Featured Finance

FG pays N405bn interest on CBN loans

The Federal Government paid an interest of N405.93bn from January 2022 to April 2022 on the loans it got from the Central Bank of Nigeria through the Ways and Means Advances.

This is according to data obtained from the government’s Medium-Term Expenditure Framework and Fiscal Strategy Paper 2023-2025.

Ways and Means Advances is a loan facility used by the central bank to finance the government in periods of temporary budget shortfalls subject to limits imposed by law.

However, there was no budgetary allocation for it in the 2022 budget.

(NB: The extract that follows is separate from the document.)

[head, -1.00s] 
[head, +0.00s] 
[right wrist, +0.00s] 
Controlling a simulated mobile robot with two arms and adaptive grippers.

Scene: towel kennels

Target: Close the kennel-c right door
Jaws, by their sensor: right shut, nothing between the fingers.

Previously, the Federal Government spent N912.57bn in 2020 and N1.12tn from January to November last year on interest on Ways and Means Advances, despite the lack of budgetary allocation for it in the budgets.

The CBN said on its website that the Federal Government’s borrowing from it through the Ways and Means Advances could have adverse effects on the bank’s monetary policy – to the detriment of domestic prices and exchange rates.

“The direct consequence of central banks’ financing of deficits are distortions or surges in monetary base leading to adverse effect on domestic prices and exchange rates i.e macroeconomic instability because of excess liquidity that has been injected into the economy,” it said.

The World Bank, in November last year, warned the Nigerian government against financing deficits by borrowing from the CBN through the Ways and Means Advances, saying this often put fiscal pressures on the country’s expenditures.

According to the bank, the CBN financing and the fuel subsidy tended to adversely affect investments in human and physical capital.

It said that the government had always under-budgeted for debt service as the government failed to consider the cost of ways and means financing in its debt service allocation.

A global credit rating agency, Fitch Ratings, had in January 2021, raised concerns over the Federal Government’s repeated recourse to its ways and means facility with the central bank.

The agency said that using central bank financing in Nigeria could raise risks to macro-stability in the context of weak institutional safeguards that preserved the credibility of policymaking and the ability of the central bank to control inflation.